Report every line below that holds the word "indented".
== Listing
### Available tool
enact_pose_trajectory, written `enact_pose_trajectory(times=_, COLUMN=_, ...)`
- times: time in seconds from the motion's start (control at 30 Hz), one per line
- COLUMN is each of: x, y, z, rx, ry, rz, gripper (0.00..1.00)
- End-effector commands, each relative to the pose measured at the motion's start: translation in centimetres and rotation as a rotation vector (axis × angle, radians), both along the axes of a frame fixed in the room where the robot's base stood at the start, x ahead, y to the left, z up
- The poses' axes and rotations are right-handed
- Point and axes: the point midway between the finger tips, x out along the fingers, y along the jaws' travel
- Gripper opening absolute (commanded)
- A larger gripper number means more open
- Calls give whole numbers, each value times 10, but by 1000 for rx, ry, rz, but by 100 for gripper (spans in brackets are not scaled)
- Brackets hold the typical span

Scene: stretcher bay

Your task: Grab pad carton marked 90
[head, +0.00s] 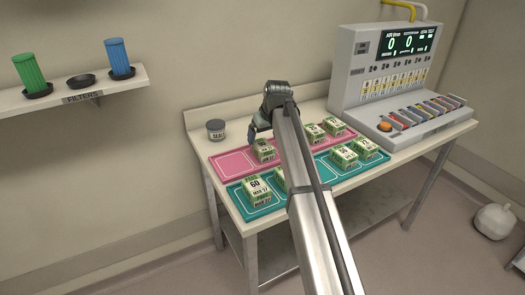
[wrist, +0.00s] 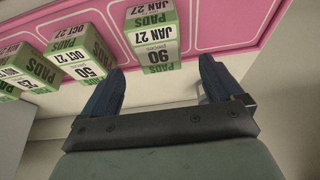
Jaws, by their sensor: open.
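The pad carton marked 90 (wrist: 152,38) is green and white, dated JAN 27, and appears upside down in the wrist view. It stands on the pink tray (wrist: 225,22), ahead of and roughly between my open fingers, with nothing held. My gripper (wrist: 160,80) has its blue fingers apart. In the head view the carton at the left of the pink row (head: 264,150) appears to be this one, though its number is too small to read. My gripper (head: 257,128) hangs above and beside it there.
A carton marked 50 (wrist: 80,52) stands beside it, with others further left. A teal tray (head: 235,198) in front holds several cartons, one marked 60 (head: 257,190). A grey jar (head: 216,129) stands behind, and a console (head: 385,75) at right. The pink tray's left end is bare.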

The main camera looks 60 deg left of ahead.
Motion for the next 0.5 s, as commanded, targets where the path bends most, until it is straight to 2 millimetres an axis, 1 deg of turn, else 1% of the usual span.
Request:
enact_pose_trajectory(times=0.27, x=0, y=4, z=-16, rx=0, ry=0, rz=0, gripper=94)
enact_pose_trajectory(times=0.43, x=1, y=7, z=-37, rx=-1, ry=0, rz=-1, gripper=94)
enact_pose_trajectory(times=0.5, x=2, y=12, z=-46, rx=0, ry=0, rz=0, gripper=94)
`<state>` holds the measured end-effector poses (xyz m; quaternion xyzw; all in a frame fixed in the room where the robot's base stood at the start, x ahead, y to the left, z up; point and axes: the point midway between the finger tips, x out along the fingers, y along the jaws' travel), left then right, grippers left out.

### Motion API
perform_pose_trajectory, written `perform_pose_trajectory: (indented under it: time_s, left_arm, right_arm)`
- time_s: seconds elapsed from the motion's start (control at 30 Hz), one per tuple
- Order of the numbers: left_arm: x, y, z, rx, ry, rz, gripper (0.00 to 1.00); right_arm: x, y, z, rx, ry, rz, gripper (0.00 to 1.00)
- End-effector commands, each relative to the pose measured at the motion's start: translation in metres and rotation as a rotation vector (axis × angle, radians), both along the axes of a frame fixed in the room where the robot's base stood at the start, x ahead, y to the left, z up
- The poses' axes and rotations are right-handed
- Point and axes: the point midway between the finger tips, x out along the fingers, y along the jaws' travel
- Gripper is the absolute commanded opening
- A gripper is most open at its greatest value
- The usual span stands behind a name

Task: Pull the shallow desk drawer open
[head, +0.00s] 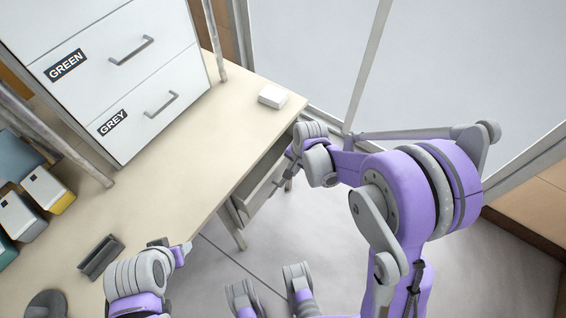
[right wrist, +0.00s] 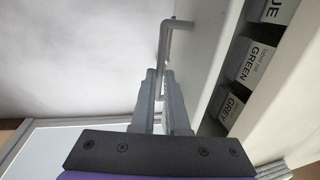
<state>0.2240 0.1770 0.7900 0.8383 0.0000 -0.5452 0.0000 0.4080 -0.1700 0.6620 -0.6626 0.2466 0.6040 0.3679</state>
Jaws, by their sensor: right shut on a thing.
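The shallow desk drawer (head: 256,198) is under the desk's right edge in the head view, part way out, with a gap showing inside. In the right wrist view, its pale front (right wrist: 212,62) carries a grey bar handle (right wrist: 168,48). My right gripper (head: 284,184) is at the drawer front. In the right wrist view its fingers (right wrist: 165,88) are shut on the handle; the gripped part is hidden between them. My left gripper (head: 172,250) is over the desk's near edge at the lower left, away from the drawer; its jaw opening is unclear.
The drawer holds cards or boxes labelled GREEN (right wrist: 256,62) and GREY (right wrist: 231,108). On the desk (head: 190,190) are a small white box (head: 272,96), a dark grey holder (head: 101,257) and a cabinet with GREEN and GREY drawers (head: 150,100). Floor is clear before the drawer.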

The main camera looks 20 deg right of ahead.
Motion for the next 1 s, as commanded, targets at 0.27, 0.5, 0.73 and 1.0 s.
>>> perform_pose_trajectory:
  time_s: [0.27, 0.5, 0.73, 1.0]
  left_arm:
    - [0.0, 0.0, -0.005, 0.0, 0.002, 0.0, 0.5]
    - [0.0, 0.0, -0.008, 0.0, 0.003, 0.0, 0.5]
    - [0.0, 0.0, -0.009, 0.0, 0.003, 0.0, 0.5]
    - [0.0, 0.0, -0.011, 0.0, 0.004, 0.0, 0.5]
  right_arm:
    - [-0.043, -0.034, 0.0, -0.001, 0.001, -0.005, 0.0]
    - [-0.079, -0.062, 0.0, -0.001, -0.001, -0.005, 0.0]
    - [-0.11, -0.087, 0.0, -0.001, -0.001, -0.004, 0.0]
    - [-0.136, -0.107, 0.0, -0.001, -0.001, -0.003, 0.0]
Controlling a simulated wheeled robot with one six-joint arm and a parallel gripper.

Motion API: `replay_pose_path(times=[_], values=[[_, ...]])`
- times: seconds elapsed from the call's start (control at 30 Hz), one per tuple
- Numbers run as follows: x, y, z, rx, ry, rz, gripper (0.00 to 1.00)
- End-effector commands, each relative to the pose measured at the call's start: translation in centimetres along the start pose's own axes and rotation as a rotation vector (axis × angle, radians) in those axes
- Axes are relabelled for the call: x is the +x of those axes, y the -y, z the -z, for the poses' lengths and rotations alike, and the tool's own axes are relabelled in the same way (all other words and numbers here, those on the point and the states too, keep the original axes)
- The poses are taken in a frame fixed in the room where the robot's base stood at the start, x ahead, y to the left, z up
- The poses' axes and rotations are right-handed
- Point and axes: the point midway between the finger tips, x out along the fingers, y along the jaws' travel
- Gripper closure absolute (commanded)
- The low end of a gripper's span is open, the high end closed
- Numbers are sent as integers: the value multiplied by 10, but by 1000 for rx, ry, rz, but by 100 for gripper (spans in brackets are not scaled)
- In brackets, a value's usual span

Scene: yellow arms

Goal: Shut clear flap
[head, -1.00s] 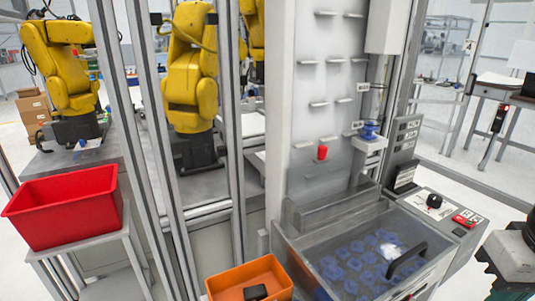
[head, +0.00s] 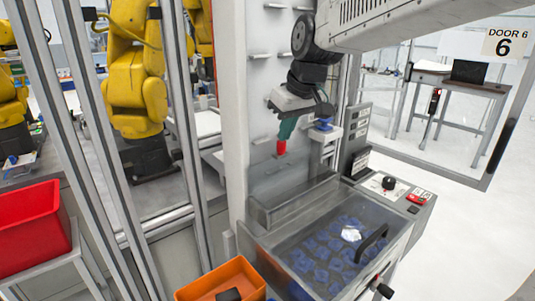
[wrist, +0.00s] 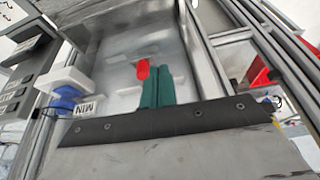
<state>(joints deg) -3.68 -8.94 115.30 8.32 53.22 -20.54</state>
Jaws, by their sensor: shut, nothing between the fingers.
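A clear flap (head: 318,238) with a black handle (head: 372,244) lies over a grey bin at the machine's front. Blue parts show through it, with a bright glare near the handle. I cannot tell whether its edge is fully down. My gripper (head: 285,134) is shut and empty, with teal fingers pointing down. It hangs in front of the white panel, above and behind the flap, apart from it. In the wrist view my gripper (wrist: 157,88) shows beside a red piece (wrist: 143,69); the flap is not clearly seen there.
The red piece (head: 281,147) is close to my fingertips. A white bracket with a blue part (head: 323,125) stands right of them. A control box (head: 390,185) is right of the bin, an orange bin (head: 215,280) at its left. An open door marked 6 (head: 505,45) is at right.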

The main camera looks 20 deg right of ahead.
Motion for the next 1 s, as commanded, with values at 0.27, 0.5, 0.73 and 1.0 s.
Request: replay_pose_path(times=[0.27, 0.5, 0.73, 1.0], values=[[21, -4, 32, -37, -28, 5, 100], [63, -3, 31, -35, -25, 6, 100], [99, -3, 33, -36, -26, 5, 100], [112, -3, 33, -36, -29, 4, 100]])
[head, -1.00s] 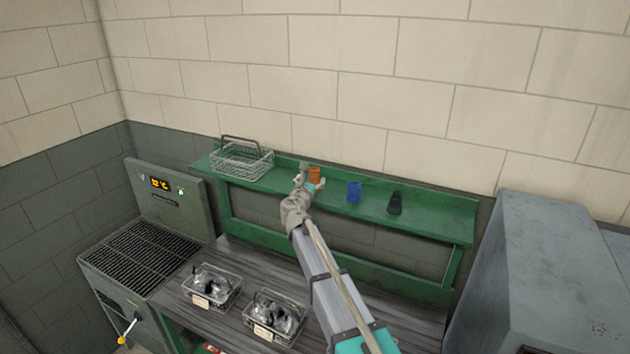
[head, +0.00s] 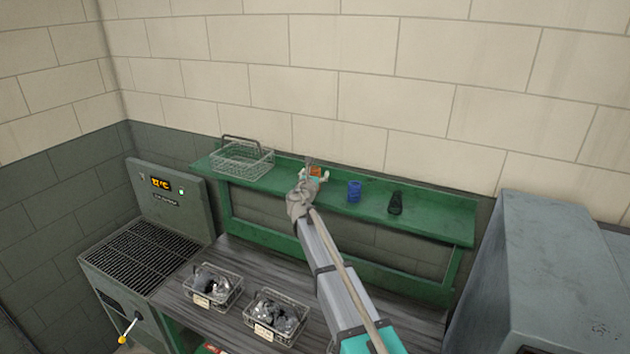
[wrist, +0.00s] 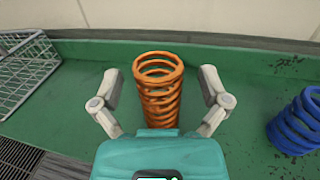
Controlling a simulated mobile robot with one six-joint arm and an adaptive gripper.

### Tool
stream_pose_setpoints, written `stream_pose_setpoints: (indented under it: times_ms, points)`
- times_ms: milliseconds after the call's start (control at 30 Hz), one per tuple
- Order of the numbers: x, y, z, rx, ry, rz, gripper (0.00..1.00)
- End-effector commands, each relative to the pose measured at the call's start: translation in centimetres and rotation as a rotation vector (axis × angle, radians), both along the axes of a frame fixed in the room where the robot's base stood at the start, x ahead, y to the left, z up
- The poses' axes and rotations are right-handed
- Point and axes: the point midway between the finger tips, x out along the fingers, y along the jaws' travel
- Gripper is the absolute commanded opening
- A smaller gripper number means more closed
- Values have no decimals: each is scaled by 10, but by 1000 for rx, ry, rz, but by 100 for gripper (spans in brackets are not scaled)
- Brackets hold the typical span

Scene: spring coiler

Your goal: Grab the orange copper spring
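The orange copper spring (wrist: 159,88) stands upright on the green shelf (wrist: 92,60) in the wrist view. My gripper (wrist: 162,88) is open, with one finger on each side of the spring. A gap shows between each finger and the coils. The lower part of the spring is hidden behind the gripper's teal body. In the head view the spring (head: 315,171) shows only as a small orange patch, mostly covered by my gripper (head: 314,176).
A blue spring (head: 354,191) and a black spring (head: 395,203) stand to the right on the shelf. A wire basket (head: 242,158) sits to the left. Two small baskets of metal parts (head: 213,287) (head: 276,317) are on the bench below. The wall is close behind the shelf.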

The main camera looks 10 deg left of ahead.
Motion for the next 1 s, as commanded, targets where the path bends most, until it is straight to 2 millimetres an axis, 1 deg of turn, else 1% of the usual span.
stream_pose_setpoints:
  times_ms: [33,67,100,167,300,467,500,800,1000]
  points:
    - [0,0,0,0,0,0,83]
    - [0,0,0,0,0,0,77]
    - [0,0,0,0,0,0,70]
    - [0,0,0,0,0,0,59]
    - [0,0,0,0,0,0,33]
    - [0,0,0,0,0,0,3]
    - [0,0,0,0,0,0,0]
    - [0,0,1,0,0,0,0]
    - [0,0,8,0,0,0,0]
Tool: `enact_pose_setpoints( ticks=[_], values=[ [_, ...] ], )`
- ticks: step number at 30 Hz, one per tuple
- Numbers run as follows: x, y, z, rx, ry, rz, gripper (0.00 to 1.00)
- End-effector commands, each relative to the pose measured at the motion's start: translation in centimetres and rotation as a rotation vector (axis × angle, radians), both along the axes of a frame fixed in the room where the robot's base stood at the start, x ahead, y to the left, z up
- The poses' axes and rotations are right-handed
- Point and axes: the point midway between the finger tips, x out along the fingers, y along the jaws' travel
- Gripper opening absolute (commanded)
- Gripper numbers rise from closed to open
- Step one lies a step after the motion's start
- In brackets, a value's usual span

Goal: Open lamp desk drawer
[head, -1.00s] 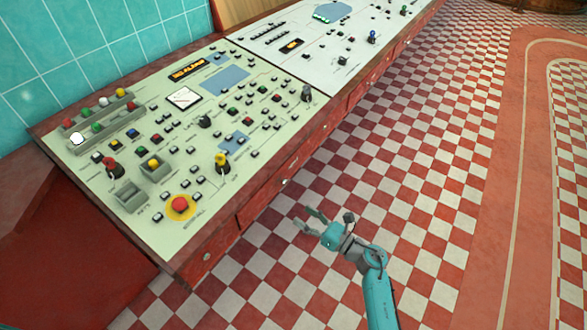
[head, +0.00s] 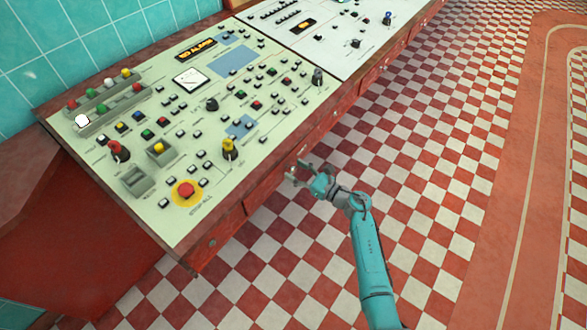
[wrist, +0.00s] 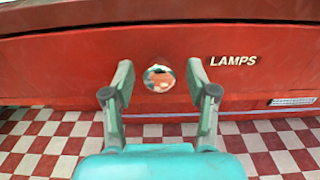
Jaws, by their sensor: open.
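The lamp drawer (wrist: 80,75) is a red front marked LAMPS at its right, in the wrist view. It looks shut. Its round shiny knob (wrist: 158,78) sits in the middle of the picture. My gripper (wrist: 159,72) is open, with one finger on each side of the knob and a gap on both sides. In the head view, my gripper (head: 297,172) is at the front of the red desk and partly hides the knob area. I cannot tell whether a finger touches the drawer front.
A sloping control panel (head: 222,108) with buttons, levers and a red stop button (head: 187,189) tops the desk. Another drawer (head: 210,244) is nearer, at the desk's left end. The checkered floor (head: 440,150) to the right is clear.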

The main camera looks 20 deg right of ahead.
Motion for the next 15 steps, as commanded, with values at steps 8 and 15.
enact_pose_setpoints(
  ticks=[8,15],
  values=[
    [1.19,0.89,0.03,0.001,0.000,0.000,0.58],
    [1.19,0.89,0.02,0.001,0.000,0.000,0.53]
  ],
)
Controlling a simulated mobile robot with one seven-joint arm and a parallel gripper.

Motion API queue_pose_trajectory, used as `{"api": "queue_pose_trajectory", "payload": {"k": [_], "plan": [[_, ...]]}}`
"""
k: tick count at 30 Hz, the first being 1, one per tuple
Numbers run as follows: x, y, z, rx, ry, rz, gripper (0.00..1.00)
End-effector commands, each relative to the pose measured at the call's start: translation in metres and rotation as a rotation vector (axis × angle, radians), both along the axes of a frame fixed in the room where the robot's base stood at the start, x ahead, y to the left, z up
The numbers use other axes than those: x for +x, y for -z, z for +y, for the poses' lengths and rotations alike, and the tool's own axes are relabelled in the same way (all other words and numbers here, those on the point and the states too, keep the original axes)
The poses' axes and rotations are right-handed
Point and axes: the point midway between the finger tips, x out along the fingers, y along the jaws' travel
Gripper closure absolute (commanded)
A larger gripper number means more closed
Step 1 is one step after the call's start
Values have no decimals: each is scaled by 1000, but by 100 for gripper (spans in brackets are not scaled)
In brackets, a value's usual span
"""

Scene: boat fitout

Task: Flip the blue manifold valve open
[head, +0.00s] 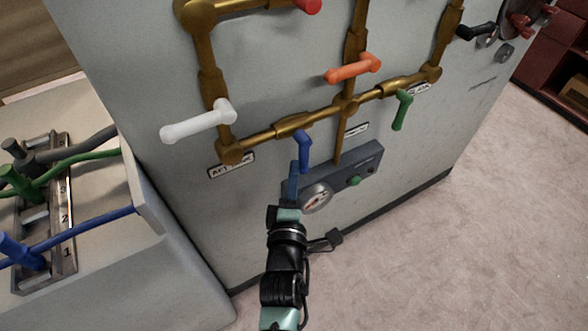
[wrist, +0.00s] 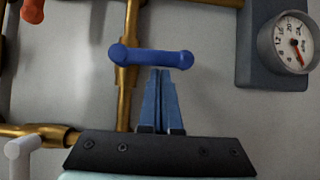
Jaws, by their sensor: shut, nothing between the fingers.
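The blue valve handle (head: 304,153) sits on a brass pipe on the grey panel and hangs down from its pivot in the head view. In the wrist view, the blue handle (wrist: 152,57) lies across the picture just beyond my fingertips. My gripper (head: 294,166) is just below and left of the handle, its blue fingers together and empty.
A pressure gauge (head: 316,197) and a box with a green button (head: 354,181) stand close right of my gripper. The floor at right is clear.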

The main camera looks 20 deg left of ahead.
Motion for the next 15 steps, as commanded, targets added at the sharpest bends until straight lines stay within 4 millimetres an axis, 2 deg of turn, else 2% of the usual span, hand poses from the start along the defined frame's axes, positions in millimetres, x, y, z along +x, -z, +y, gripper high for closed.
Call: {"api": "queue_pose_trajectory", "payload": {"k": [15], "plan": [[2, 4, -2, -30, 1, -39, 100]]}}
====
• Expected answer:
perform_pose_trajectory, written `perform_pose_trajectory: (indented under it: time_s, left_arm, right_arm)`
stream_pose_setpoints, written `stream_pose_setpoints: (indented under it: times_ms, points)`

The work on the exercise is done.